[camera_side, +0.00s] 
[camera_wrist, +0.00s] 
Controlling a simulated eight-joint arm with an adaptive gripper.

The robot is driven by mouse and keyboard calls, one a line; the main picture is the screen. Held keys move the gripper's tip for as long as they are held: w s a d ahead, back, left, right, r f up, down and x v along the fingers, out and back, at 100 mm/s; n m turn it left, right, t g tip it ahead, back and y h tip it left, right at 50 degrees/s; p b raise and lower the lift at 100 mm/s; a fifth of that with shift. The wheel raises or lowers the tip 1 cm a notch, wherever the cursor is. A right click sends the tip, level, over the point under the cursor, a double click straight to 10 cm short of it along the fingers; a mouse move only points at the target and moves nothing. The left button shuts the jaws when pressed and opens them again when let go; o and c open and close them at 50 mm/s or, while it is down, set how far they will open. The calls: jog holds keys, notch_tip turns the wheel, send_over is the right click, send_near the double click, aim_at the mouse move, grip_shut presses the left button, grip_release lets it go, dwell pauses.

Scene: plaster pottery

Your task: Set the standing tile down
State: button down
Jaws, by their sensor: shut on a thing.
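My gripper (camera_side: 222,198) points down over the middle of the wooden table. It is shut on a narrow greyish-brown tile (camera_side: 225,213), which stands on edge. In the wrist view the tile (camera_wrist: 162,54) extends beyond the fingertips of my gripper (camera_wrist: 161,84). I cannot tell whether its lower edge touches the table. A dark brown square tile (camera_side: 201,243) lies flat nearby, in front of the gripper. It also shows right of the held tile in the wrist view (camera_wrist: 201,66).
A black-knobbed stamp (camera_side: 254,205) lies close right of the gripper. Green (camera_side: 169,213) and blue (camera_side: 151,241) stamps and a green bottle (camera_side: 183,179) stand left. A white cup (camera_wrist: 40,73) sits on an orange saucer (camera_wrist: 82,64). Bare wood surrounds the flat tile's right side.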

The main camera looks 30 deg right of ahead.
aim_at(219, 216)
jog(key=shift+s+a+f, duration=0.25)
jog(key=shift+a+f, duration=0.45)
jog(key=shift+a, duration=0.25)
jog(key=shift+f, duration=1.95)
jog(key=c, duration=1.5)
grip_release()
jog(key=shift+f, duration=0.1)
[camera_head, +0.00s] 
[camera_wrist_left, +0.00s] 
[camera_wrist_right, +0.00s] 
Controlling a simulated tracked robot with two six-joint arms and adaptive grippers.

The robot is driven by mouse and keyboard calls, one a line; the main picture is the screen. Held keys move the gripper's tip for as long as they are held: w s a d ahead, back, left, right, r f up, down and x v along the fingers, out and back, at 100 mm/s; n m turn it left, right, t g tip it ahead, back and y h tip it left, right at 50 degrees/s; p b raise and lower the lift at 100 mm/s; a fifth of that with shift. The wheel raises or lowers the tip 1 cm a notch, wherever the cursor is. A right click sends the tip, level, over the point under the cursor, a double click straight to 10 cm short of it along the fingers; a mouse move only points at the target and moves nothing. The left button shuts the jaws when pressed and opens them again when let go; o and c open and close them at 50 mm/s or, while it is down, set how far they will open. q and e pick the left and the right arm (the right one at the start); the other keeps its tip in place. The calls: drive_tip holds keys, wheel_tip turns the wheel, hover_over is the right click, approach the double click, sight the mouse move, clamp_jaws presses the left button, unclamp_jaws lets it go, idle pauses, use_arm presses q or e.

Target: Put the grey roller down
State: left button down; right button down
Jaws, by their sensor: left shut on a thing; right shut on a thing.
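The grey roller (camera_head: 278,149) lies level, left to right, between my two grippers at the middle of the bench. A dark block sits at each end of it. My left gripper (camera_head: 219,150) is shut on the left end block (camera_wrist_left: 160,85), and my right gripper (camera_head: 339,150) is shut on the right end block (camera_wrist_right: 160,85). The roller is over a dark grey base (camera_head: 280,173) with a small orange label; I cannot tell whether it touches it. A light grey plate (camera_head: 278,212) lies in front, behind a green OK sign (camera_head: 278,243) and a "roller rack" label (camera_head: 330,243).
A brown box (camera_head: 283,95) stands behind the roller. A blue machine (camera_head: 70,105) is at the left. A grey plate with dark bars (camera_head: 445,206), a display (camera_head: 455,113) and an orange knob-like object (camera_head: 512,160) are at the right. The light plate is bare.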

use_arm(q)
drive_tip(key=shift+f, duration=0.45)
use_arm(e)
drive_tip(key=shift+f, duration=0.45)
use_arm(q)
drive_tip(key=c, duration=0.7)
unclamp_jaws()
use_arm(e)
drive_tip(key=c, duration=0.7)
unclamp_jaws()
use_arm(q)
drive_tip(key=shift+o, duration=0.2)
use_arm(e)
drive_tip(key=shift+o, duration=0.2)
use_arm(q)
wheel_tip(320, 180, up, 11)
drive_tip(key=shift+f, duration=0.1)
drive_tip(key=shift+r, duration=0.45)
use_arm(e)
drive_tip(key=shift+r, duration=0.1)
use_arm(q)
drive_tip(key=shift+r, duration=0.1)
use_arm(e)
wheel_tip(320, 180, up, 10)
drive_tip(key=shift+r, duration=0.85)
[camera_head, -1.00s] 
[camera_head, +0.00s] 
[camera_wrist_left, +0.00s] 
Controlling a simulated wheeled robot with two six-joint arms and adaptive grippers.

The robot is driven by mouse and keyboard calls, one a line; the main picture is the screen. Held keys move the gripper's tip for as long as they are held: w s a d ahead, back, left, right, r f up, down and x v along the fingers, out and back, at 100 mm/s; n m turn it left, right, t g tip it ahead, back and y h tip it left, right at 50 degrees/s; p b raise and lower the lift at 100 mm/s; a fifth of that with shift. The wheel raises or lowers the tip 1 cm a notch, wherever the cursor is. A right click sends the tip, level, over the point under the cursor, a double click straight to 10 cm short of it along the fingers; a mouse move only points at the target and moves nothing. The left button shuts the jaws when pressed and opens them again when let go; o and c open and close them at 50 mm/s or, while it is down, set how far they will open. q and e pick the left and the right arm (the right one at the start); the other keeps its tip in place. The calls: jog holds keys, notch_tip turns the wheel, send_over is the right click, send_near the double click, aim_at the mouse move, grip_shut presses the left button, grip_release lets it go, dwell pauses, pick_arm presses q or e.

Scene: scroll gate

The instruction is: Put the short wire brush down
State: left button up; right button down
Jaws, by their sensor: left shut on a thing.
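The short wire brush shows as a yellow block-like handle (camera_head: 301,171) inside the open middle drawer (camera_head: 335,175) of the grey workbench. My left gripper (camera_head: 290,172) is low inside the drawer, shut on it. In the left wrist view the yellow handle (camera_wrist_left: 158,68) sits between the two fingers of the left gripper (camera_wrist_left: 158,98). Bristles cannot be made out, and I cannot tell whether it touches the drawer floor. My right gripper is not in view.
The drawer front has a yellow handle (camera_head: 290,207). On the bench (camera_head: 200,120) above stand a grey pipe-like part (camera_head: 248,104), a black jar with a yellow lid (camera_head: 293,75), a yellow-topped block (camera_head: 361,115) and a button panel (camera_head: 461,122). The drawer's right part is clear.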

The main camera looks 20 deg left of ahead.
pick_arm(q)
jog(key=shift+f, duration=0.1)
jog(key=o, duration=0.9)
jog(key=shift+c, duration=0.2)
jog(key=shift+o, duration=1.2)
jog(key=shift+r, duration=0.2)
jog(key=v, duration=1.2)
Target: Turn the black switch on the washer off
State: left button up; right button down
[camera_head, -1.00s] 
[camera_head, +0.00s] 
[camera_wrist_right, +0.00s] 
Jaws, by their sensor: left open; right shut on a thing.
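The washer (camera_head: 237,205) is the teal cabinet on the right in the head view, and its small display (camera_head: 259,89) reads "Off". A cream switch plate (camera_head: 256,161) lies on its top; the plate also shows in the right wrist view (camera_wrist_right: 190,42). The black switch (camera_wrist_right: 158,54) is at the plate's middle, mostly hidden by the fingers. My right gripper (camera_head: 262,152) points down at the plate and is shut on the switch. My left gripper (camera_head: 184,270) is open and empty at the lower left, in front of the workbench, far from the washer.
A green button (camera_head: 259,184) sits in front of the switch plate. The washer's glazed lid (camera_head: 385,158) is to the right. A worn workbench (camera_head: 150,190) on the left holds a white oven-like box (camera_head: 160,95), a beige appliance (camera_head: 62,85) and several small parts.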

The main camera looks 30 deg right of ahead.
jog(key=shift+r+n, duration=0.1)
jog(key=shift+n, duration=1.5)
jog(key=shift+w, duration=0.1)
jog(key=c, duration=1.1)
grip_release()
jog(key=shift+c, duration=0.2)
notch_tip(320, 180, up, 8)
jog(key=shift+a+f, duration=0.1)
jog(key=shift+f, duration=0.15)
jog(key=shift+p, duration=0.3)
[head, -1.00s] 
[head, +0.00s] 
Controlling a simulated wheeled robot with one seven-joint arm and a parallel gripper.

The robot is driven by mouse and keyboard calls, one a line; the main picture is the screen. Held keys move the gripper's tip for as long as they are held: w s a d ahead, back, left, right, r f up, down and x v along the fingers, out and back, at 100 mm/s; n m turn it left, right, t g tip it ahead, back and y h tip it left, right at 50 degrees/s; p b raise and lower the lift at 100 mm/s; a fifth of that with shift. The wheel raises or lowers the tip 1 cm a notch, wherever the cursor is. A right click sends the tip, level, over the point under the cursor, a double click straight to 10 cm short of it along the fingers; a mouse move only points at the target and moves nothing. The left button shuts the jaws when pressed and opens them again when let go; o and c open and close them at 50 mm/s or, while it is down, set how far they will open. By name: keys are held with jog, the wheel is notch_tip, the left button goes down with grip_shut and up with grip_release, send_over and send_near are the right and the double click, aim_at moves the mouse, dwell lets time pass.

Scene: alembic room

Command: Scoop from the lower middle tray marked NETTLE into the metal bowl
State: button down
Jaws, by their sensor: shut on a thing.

● **WHAT IS REQUIRED**: Of the entries above, repeat exactly the lines from the line with "[head, -1.00s]" through the line with "Controlling a simulated wheeled robot with one", both of them included.

● **RESULT BELOW**:
[head, -1.00s] 
[head, +0.00s] 
Controlling a simulated wheeled robot with one seven-joint arm and a parallel gripper.

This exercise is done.